Nuances of Azure Event Hubs

Event Hub, Microsoft’s PaaS offering to accept millions of events per second is built to handle traffic for Internet of Things scenarios. It (Event Hub) is an offshoot of Partitioned queues/topics and leverages same partitioning strategy. I know you would ask, why does Event Hub scale and Queues/Topics don’t? To achieve scale certain features like session based messaging, TTL were let go in Event Hub, which makes it light-weight and achieve the scale.

In this post I’ll not be writing about Event Hubs functionality, which is available on MSDN instead I’ll be sharing subtle aspects which are important to know while using Event Hubs.

Event hub speed is measured in Throughput Units (TPU), which defines the maximum event rate (ingress and egress) i.e., 1 Throughput unit equals to 1 MB/sec ingress and 2MB/sec egress and 2 Throughput units equals to 2 MB/sec ingress and 4MB/sec egress and so on.

Event Hubs are designed for downstream parallelism which is why egress rate is double that of Ingress. To understand this better let’s do some math

Ingress rate per partition => (TPU / No of Partitions)

Egress rate per partition => ((TPU * 2) / No of Partitions); Egress is twice of Ingress for TPU

TPU	Partitions	Ingress	Egress
1	8	0.125 MB/Sec (=> 1/8)	0.25 MB/Sec (=> 2/8)
2	8	0.250 MB/Sec (=> 2/8)	0.50 MB/Sec (=> 4/8)
1	32	0.03125 MB/Sec (=> 1/32)	0.0625 MB/Sec (=> 2/32)
2	32	0.0625 MB/Sec (=> 2/32)	0.125 MB/Sec (=> 4/32)

TPU - No of Throughput Units

Partitions - Eventhub partitions

Ingress - Ingress rate per partition (MB/Sec)

Egress - Egress rate per partition (MB/Sec)

For example, if user selects 1 TPU and 8 partitions and all partitions see even load, each partition gets approximately 0.125 MB/Sec ingress throughput for a total aggregate throughput of 1 MB/Sec(8 x 0.125) and if user selects 2 TPU and 8 partitions, each partition gets approximately 0.25 MB/Sec (8 x 0.25).
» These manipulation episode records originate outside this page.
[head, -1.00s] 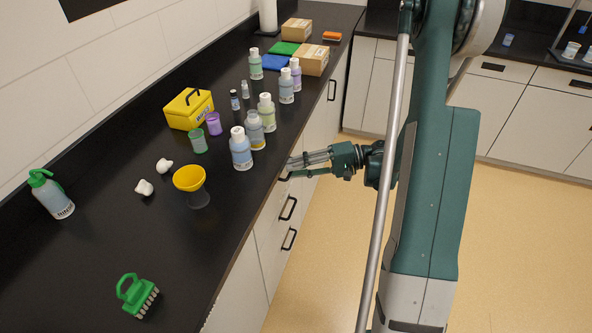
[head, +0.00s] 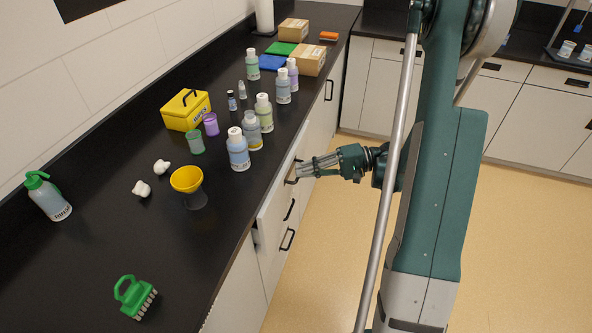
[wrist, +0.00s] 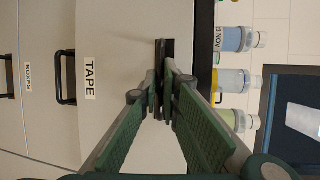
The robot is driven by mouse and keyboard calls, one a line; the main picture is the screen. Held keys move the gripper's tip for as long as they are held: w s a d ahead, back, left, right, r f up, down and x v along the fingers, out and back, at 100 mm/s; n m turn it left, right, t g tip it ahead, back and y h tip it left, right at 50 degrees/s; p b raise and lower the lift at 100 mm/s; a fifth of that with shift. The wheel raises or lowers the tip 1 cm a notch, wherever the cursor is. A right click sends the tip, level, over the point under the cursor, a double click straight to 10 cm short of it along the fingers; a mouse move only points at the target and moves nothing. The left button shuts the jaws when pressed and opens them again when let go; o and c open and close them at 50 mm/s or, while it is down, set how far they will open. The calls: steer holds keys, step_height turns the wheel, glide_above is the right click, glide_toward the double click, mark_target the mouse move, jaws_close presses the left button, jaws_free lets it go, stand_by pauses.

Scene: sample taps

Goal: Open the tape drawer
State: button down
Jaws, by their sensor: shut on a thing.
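The tape drawer (head: 272,208) is the top drawer of a pale unit under the black counter. Its "TAPE" label (wrist: 89,80) shows in the wrist view. My gripper (head: 297,174) is shut on the dark handle (wrist: 166,65) of this drawer, and the fingers (wrist: 163,100) hide part of the handle. In the head view the drawer front stands a little out from the unit, with a dark gap at its near end. The inside of the drawer is not visible.
Lower drawers with black handles (head: 289,209) sit below; one is labelled "BOXES" (wrist: 28,77). Bottles (head: 238,150) and a yellow funnel (head: 187,179) stand on the counter (head: 80,240) near the edge above the drawer. The floor (head: 330,270) in front is clear.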

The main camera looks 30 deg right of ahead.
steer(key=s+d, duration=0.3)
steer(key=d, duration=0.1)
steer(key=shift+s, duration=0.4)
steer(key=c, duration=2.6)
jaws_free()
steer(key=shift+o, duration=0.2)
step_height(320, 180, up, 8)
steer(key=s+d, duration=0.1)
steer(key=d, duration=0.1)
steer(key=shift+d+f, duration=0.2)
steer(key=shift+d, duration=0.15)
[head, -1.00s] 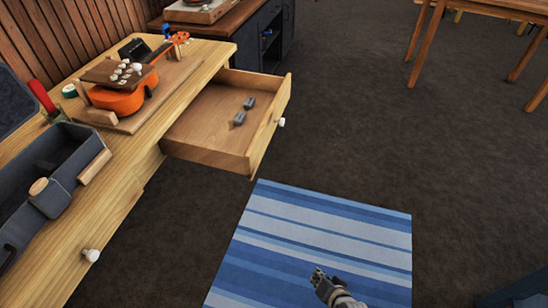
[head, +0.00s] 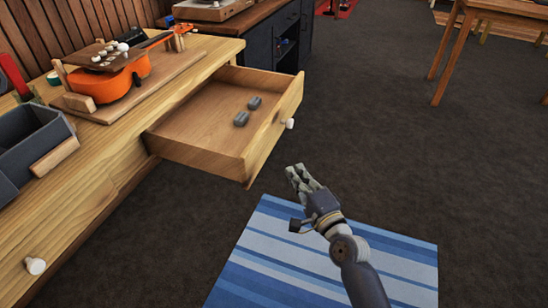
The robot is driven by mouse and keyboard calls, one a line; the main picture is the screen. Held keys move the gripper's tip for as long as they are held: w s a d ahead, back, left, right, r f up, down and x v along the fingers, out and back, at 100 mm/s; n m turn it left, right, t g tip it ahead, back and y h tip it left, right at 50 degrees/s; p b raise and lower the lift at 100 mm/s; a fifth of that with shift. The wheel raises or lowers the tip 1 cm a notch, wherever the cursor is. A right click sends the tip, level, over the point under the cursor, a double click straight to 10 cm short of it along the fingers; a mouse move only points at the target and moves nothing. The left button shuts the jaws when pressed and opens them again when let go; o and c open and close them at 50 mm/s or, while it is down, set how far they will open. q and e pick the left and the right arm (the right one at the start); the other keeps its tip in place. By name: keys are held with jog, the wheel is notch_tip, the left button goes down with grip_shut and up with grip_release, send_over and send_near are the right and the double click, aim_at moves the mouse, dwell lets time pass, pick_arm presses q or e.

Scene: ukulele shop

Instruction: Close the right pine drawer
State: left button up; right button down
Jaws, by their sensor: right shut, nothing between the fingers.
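The right pine drawer (head: 215,140) is pulled far out of the pine workbench (head: 95,165). Two small grey objects lie in it. Its white round knob (head: 290,123) is on the front panel (head: 275,130), which faces right. My right gripper (head: 296,169) is shut and empty. In the picture it is just below the knob and the drawer front, apart from them, above the floor. My left gripper is not in view.
An orange ukulele (head: 110,85) rests on a wooden board on the bench. A grey tray (head: 30,150) stands at the left. A striped blue rug (head: 390,262) lies below my right arm. A dark cabinet (head: 275,45) stands behind the drawer. The floor right of the drawer is clear.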

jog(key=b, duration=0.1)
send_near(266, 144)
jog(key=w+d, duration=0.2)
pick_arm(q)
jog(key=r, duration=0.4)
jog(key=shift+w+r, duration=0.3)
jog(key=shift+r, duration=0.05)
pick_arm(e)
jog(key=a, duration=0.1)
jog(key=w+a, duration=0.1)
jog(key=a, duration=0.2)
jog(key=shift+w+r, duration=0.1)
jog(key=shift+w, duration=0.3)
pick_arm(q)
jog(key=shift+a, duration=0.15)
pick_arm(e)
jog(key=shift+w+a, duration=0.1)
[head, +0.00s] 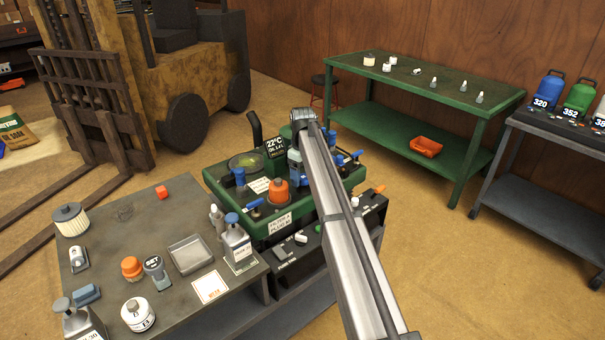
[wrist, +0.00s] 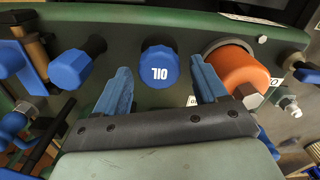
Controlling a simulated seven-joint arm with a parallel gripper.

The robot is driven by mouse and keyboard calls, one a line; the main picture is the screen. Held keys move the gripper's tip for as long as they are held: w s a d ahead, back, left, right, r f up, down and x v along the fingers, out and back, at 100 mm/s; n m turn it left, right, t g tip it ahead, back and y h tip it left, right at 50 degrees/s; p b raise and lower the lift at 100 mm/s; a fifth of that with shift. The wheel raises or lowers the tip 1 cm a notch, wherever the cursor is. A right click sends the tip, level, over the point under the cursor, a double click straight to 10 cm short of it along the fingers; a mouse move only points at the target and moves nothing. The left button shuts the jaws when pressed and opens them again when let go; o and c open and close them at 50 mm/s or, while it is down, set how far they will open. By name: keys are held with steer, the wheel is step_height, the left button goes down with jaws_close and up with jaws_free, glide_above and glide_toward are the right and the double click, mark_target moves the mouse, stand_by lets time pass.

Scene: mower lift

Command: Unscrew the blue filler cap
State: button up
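A blue cap marked "OIL" (wrist: 160,67) stands on the green machine deck (wrist: 130,15) in the middle of the wrist view. My gripper (wrist: 162,80) is open, with one blue finger to the cap's left and one to its right. Gaps show on both sides, and I cannot tell whether the fingertips reach down to the cap's height. Nothing is held. In the head view my arm covers part of the green machine (head: 212,187), and I cannot make out the "OIL" cap there.
An orange filter (wrist: 240,72) sits close to the right finger, and a faceted blue knob (wrist: 72,67) to the left. More blue knobs and fittings surround them. In the head view a grey bench (head: 130,235) with loose parts stands front left, and a green table (head: 400,75) behind.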

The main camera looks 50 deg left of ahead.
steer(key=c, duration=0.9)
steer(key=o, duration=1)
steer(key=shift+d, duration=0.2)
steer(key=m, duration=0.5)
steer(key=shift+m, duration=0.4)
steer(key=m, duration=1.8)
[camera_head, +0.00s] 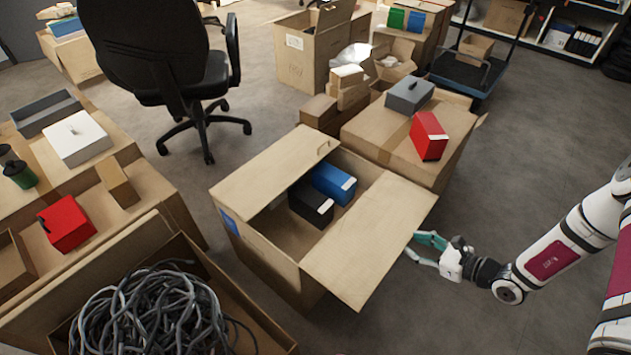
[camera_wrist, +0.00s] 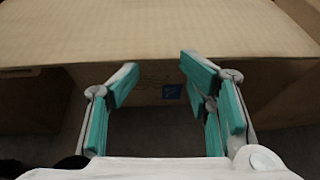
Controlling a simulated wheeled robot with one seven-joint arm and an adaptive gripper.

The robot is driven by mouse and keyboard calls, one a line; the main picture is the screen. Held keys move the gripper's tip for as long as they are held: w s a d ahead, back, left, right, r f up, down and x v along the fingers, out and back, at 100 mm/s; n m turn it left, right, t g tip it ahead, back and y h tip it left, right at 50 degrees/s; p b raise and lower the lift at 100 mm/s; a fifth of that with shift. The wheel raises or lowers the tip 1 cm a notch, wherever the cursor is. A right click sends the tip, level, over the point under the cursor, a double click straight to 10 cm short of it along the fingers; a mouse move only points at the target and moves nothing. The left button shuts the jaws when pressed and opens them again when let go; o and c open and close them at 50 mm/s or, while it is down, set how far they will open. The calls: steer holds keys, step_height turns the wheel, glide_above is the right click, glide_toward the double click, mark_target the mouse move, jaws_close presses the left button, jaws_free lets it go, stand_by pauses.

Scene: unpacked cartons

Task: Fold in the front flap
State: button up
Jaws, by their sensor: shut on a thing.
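An open carton (camera_head: 262,262) stands in the middle of the head view. Its wide right-hand flap (camera_head: 368,240) is folded outward and slopes toward my gripper. My gripper (camera_head: 425,248) is at the right edge of the right-hand flap. The exact contact is hard to see.
A blue box (camera_head: 333,183) and a black box (camera_head: 311,205) lie inside the carton. A closed carton (camera_head: 385,140) with a red box (camera_head: 428,136) stands behind. A carton of cables (camera_head: 150,310) is at front left.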

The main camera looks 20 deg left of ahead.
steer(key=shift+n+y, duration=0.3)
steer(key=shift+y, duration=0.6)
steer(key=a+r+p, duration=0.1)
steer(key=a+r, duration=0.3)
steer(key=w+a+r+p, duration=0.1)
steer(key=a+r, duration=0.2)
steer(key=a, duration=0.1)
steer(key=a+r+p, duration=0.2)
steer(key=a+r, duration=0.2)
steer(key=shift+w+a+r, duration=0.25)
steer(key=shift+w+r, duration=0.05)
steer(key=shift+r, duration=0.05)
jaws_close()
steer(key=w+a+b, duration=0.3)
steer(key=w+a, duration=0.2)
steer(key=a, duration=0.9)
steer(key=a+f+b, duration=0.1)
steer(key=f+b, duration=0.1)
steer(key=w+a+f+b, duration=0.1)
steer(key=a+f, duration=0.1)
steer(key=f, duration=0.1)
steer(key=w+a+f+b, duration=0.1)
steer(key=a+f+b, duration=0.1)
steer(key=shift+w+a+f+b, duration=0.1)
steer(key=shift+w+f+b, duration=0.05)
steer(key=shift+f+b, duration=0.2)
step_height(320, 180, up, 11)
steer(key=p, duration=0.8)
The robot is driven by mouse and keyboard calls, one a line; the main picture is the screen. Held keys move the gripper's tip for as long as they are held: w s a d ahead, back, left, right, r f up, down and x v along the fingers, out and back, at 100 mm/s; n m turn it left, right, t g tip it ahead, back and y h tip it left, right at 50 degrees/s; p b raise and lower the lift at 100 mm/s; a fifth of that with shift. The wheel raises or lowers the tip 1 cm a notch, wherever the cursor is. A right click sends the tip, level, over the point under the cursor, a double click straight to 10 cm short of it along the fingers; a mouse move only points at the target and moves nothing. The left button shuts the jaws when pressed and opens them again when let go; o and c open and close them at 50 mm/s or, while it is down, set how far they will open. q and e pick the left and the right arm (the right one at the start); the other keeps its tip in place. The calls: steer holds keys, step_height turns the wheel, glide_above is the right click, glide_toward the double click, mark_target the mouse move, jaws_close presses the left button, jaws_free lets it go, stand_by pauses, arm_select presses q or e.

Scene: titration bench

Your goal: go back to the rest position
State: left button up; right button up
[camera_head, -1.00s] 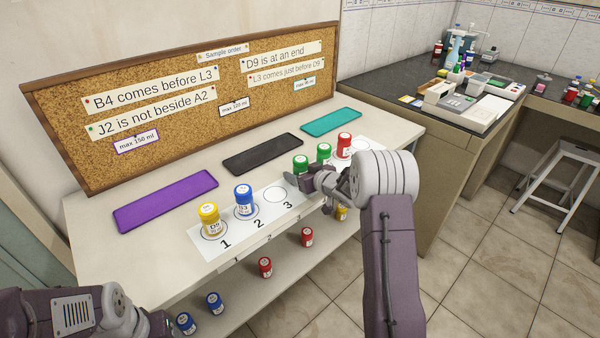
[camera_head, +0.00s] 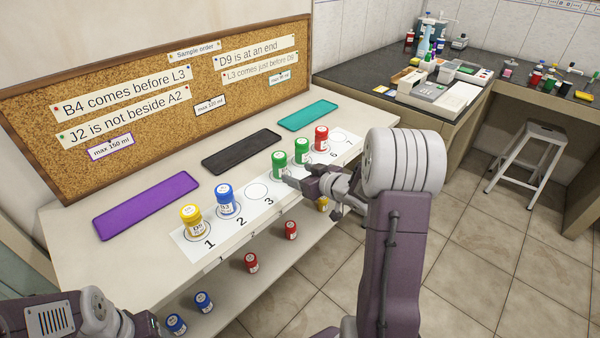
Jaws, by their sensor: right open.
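My right gripper (camera_head: 300,180) is open and empty, just in front of a green bottle (camera_head: 279,164) on the numbered white strip (camera_head: 259,210). I cannot tell whether it touches the bottle. A second green bottle (camera_head: 301,151) and a red bottle (camera_head: 321,138) stand further right on the strip. A yellow bottle (camera_head: 192,219) stands at spot 1 and a blue bottle (camera_head: 226,199) at spot 2. The circle at spot 3 is bare. My left arm shows at the bottom left; its gripper tips are not visible.
Purple (camera_head: 146,205), black (camera_head: 241,151) and teal (camera_head: 307,115) mats lie behind the strip. A corkboard (camera_head: 150,60) with notes stands at the back. A lower shelf (camera_head: 231,294) holds several bottles. A dark counter (camera_head: 361,78) with equipment and a stool (camera_head: 535,150) are at the right.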

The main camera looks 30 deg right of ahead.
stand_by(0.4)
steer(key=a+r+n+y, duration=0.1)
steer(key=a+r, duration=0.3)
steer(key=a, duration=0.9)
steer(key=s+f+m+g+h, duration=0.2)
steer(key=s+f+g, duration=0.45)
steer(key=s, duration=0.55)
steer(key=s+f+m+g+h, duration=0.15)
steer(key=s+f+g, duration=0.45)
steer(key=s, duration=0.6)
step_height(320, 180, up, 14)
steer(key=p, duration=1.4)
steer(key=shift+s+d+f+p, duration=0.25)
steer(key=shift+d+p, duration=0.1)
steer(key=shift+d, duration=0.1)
However there is cap on maximum ingress and egress that a partition can deliver, which is 1 MB/sec ingress and 2MB/Sec Egress. For instance, I choose 2 TPUs and 8 Partitions for an Event Hub, and one partition is receiving all of traffic and other partitions are sitting idle. When this partition receives more than 1MB/Sec it starts throttling and doesn’t matter if maximum traffic that Event Hub with 2 TPUs can take is 2MB/Sec.

To summarize, irrespective of load patterns of individual partitions and maximum throughput defined by TPUs selected, a partition cannot take more than 1 MB/Sec ingress.

Let’s say user selects 8 partitions and 10 TPUs for an Event Hub; total ingress that it can support is 10 MB/Sec which means in case of even load distribution each partition will receive 1.25 MB/Sec. How?

=> Each TPU guarantees 1MB/Sec Ingress

=> 10 TPUs will deliver 10 * 1 MB/Sec, which is 10 MB/Sec

=> Total number of partitions to cater traffic is 8

=> Even distribution means 10 MB per Sec/ 8 Partitions, which is 1.25 MB/Sec per Partition

But there is cap on maximum throughput for a partition, which is 1MB/Sec. What does this imply? This means that partitions will throttle if Event Hub is operating at its full capacity. This brings us to most important decision point, Number of Partitions and TPUs have to be selected together and after evaluating load patterns. Event Hub allows changing TPUs anytime but not partitions. Once allocated partitions cannot be increased or decreased and to alter their count Event hub has to be recreated.

Too many parameters to consider aren’t they; let me make it simple with an example. I’ve a scenario where peak traffic volume is 2,000 transactions/Second and each transaction(message) is of size 15 KB. Net volume that Event Hub will have to deal with is

=> 2,000 * 15 KB => 30,000 KB/Sec => 30 MB/Sec (for simplicity 1 MB = 1000 KB)

I choose to have 8 partitions and in the case of even load distribution each partition will receive

=> 30 MB per Sec / 8 Partitions => 3.75 MB/Sec per Partition, which is way more than maximum ingress rate of a partition (1 MB/sec). 8 partitions Event Hub will throttle for above scenario.

Now I configure 32 partitions and in the case of even load distribution each partition will receive

=> 30 MB per Sec / 32 partitions => 0.9375 MB/Sec per Partition, which is less than maximum ingress rate of a partition (1 MB/sec). 32 partitions will cater my requirement (2000 transactions per Sec, each transaction is of 15 KB size) without throttling.

Azure portal allows user to create maximum of 32 partitions and provision upto 20 TPUs. If user requires more throughput units (partitions implied) he/she should contact Azure support.